**What to do:** Write out the whole of the material exactly.

** Start Material shown **

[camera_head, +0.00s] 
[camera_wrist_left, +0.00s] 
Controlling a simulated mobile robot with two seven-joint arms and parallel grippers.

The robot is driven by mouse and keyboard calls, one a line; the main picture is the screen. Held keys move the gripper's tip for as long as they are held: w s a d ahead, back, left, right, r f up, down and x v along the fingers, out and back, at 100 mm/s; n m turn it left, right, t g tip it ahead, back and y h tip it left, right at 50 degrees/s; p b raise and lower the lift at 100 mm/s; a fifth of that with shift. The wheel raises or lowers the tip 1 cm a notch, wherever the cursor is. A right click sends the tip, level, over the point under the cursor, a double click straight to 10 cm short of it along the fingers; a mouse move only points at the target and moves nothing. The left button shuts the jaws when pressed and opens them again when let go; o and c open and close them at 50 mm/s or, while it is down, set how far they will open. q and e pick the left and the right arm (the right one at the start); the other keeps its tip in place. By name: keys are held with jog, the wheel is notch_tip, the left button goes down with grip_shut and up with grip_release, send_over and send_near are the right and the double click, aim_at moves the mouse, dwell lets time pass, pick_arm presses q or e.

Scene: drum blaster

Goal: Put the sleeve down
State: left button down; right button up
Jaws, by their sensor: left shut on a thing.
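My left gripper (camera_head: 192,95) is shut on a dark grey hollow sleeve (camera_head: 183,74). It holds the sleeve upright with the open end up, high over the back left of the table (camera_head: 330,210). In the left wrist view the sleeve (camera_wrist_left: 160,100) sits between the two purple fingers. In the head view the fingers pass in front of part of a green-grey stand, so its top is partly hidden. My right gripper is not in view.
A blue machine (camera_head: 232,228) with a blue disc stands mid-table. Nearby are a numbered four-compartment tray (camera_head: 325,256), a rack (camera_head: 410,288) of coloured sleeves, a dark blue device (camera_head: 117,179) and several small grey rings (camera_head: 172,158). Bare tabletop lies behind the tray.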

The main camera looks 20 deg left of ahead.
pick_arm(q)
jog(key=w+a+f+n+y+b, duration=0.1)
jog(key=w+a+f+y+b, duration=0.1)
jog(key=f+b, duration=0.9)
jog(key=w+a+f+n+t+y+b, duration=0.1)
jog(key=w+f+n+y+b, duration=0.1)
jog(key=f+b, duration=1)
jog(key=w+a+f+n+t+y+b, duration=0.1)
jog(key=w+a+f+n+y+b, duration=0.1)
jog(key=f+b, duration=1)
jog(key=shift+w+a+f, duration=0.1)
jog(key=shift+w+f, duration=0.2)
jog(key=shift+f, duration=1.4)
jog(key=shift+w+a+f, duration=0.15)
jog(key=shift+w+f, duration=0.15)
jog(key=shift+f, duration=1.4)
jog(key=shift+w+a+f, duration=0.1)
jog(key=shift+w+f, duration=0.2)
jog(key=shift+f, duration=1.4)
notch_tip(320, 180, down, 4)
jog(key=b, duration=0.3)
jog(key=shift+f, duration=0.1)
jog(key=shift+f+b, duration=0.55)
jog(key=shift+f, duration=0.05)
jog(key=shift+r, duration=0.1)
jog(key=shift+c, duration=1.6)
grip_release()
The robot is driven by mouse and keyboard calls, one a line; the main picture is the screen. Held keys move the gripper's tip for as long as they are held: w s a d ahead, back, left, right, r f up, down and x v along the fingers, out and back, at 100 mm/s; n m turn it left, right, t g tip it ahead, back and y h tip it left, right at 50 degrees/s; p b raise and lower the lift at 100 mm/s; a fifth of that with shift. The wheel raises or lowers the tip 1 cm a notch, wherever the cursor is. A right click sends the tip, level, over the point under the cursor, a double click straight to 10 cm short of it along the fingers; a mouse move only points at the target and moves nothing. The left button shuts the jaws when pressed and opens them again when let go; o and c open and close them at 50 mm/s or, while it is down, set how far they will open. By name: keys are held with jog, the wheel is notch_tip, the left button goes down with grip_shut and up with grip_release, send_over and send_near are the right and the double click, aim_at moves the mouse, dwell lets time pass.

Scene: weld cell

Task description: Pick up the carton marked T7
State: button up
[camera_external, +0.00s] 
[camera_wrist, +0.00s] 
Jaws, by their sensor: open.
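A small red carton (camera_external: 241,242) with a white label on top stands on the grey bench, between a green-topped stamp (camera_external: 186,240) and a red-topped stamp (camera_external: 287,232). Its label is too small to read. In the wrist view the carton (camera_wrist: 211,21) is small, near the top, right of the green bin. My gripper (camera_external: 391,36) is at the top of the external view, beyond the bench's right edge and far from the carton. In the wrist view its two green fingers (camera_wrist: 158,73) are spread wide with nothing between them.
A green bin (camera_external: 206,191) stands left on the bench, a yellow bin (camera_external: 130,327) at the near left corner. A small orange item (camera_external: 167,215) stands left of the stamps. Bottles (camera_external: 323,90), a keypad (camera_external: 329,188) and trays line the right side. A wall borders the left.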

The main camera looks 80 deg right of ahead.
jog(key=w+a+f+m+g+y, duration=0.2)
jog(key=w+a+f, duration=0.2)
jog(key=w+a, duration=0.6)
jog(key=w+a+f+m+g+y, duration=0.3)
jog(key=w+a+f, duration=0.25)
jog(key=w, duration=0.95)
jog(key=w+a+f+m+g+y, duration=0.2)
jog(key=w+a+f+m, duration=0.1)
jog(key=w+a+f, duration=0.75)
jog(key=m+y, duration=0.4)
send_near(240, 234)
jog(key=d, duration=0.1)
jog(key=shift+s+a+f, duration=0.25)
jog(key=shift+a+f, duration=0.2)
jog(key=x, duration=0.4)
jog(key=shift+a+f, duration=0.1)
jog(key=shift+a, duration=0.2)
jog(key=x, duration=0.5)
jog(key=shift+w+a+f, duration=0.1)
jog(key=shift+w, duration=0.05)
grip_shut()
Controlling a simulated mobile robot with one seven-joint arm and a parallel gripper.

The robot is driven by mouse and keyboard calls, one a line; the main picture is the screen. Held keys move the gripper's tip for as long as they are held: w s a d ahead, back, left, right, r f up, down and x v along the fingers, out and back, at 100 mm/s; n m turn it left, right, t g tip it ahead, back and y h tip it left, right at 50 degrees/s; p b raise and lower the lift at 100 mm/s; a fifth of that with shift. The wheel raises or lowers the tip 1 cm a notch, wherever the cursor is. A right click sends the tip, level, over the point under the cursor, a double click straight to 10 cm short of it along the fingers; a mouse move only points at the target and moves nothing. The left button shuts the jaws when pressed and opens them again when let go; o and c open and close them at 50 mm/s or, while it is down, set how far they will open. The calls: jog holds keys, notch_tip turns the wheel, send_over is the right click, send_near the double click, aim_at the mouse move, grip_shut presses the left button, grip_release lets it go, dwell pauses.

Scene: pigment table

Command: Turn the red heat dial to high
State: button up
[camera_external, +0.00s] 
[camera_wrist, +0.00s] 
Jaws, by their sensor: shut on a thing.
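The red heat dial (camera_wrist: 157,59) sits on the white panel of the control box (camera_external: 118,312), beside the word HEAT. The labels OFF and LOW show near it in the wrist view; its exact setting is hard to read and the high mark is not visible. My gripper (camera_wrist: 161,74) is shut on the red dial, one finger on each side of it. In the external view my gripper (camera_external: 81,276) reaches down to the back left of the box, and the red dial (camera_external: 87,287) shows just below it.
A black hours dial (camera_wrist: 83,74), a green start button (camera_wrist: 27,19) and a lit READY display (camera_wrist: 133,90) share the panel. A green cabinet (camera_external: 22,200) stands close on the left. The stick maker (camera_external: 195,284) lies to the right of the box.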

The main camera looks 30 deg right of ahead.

** End Material shown **

**Task result:**
[camera_head, +0.00s] 
[camera_wrist_left, +0.00s] 
Controlling a simulated mobile robot with two seven-joint arms and parallel grippers.

The robot is driven by mouse and keyboard calls, one a line; the main picture is the screen. Held keys move the gripper's tip for as long as they are held: w s a d ahead, back, left, right, r f up, down and x v along the fingers, out and back, at 100 mm/s; n m turn it left, right, t g tip it ahead, back and y h tip it left, right at 50 degrees/s; p b raise and lower the lift at 100 mm/s; a fifth of that with shift. The wheel raises or lowers the tip 1 cm a notch, wherever the cursor is. A right click sends the tip, level, over the point under the cursor, a double click straight to 10 cm short of it along the fingers; a mouse move only points at the target and moves nothing. The left button shuts the jaws when pressed and opens them again when let go; o and c open and close them at 50 mm/s or, while it is down, set how far they will open. q and e pick the left and the right arm (the right one at the start); the other keeps its tip in place. By name: keys are held with jog, the wheel is notch_tip, the left button goes down with grip_shut and up with grip_release, send_over and send_near are the right and the double click, aim_at moves the mouse, dwell lets time pass, pick_arm presses q or e.

Scene: drum blaster

Goal: Put the sleeve down
State: left button down; right button up
Jaws, by their sensor: left shut on a thing.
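My left gripper (camera_head: 192,95) is shut on a dark grey hollow sleeve (camera_head: 183,74). It holds the sleeve upright with the open end up, high over the back left of the table (camera_head: 330,210). In the left wrist view the sleeve (camera_wrist_left: 160,100) sits between the two purple fingers. In the head view the fingers pass in front of part of a green-grey stand, so its top is partly hidden. My right gripper is not in view.
A blue machine (camera_head: 232,228) with a blue disc stands mid-table. Nearby are a numbered four-compartment tray (camera_head: 325,256), a rack (camera_head: 410,288) of coloured sleeves, a dark blue device (camera_head: 117,179) and several small grey rings (camera_head: 172,158). Bare tabletop lies behind the tray.

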The main camera looks 20 deg left of ahead.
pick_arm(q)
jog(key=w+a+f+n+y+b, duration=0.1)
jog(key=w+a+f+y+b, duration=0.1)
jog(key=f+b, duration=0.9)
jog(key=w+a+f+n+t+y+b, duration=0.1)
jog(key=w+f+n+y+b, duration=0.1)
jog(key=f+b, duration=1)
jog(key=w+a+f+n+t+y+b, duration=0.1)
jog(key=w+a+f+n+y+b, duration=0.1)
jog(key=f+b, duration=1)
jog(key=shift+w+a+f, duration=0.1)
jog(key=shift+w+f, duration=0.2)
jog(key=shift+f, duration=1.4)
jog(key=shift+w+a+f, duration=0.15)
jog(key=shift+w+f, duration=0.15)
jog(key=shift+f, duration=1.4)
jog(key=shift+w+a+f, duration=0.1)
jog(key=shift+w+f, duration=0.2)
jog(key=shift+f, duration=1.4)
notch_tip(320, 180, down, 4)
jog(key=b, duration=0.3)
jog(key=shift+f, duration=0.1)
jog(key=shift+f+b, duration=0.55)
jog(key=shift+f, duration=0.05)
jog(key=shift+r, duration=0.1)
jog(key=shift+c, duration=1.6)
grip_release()
The robot is driven by mouse and keyboard calls, one a line; the main picture is the screen. Held keys move the gripper's tip for as long as they are held: w s a d ahead, back, left, right, r f up, down and x v along the fingers, out and back, at 100 mm/s; n m turn it left, right, t g tip it ahead, back and y h tip it left, right at 50 degrees/s; p b raise and lower the lift at 100 mm/s; a fifth of that with shift. The wheel raises or lowers the tip 1 cm a notch, wherever the cursor is. A right click sends the tip, level, over the point under the cursor, a double click straight to 10 cm short of it along the fingers; a mouse move only points at the target and moves nothing. The left button shuts the jaws when pressed and opens them again when let go; o and c open and close them at 50 mm/s or, while it is down, set how far they will open. By name: keys are held with jog, the wheel is notch_tip, the left button goes down with grip_shut and up with grip_release, send_over and send_near are the right and the double click, aim_at moves the mouse, dwell lets time pass.

Scene: weld cell

Task description: Pick up the carton marked T7
State: button up
[camera_external, +0.00s] 
[camera_wrist, +0.00s] 
Jaws, by their sensor: open.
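A small red carton (camera_external: 241,242) with a white label on top stands on the grey bench, between a green-topped stamp (camera_external: 186,240) and a red-topped stamp (camera_external: 287,232). Its label is too small to read. In the wrist view the carton (camera_wrist: 211,21) is small, near the top, right of the green bin. My gripper (camera_external: 391,36) is at the top of the external view, beyond the bench's right edge and far from the carton. In the wrist view its two green fingers (camera_wrist: 158,73) are spread wide with nothing between them.
A green bin (camera_external: 206,191) stands left on the bench, a yellow bin (camera_external: 130,327) at the near left corner. A small orange item (camera_external: 167,215) stands left of the stamps. Bottles (camera_external: 323,90), a keypad (camera_external: 329,188) and trays line the right side. A wall borders the left.

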The main camera looks 80 deg right of ahead.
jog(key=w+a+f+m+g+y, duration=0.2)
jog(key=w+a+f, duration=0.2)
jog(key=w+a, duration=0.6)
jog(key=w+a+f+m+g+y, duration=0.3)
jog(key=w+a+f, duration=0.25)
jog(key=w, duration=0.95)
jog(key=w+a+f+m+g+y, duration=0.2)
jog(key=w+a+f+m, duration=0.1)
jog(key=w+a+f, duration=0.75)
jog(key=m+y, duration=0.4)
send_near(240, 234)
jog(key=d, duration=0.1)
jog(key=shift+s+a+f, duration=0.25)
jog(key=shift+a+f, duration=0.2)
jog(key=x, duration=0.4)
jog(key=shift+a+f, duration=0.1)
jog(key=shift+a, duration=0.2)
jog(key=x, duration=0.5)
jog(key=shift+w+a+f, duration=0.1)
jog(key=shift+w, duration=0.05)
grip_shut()
Controlling a simulated mobile robot with one seven-joint arm and a parallel gripper.

The robot is driven by mouse and keyboard calls, one a line; the main picture is the screen. Held keys move the gripper's tip for as long as they are held: w s a d ahead, back, left, right, r f up, down and x v along the fingers, out and back, at 100 mm/s; n m turn it left, right, t g tip it ahead, back and y h tip it left, right at 50 degrees/s; p b raise and lower the lift at 100 mm/s; a fifth of that with shift. The wheel raises or lowers the tip 1 cm a notch, wherever the cursor is. A right click sends the tip, level, over the point under the cursor, a double click straight to 10 cm short of it along the fingers; a mouse move only points at the target and moves nothing. The left button shuts the jaws when pressed and opens them again when let go; o and c open and close them at 50 mm/s or, while it is down, set how far they will open. The calls: jog holds keys, notch_tip turns the wheel, send_over is the right click, send_near the double click, aim_at the mouse move, grip_shut presses the left button, grip_release lets it go, dwell pauses.

Scene: pigment table

Command: Turn the red heat dial to high
State: button up
[camera_external, +0.00s] 
[camera_wrist, +0.00s] 
Jaws, by their sensor: shut on a thing.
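The red heat dial (camera_wrist: 157,59) sits on the white panel of the control box (camera_external: 118,312), beside the word HEAT. The labels OFF and LOW show near it in the wrist view; its exact setting is hard to read and the high mark is not visible. My gripper (camera_wrist: 161,74) is shut on the red dial, one finger on each side of it. In the external view my gripper (camera_external: 81,276) reaches down to the back left of the box, and the red dial (camera_external: 87,287) shows just below it.
A black hours dial (camera_wrist: 83,74), a green start button (camera_wrist: 27,19) and a lit READY display (camera_wrist: 133,90) share the panel. A green cabinet (camera_external: 22,200) stands close on the left. The stick maker (camera_external: 195,284) lies to the right of the box.

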The main camera looks 30 deg right of ahead.

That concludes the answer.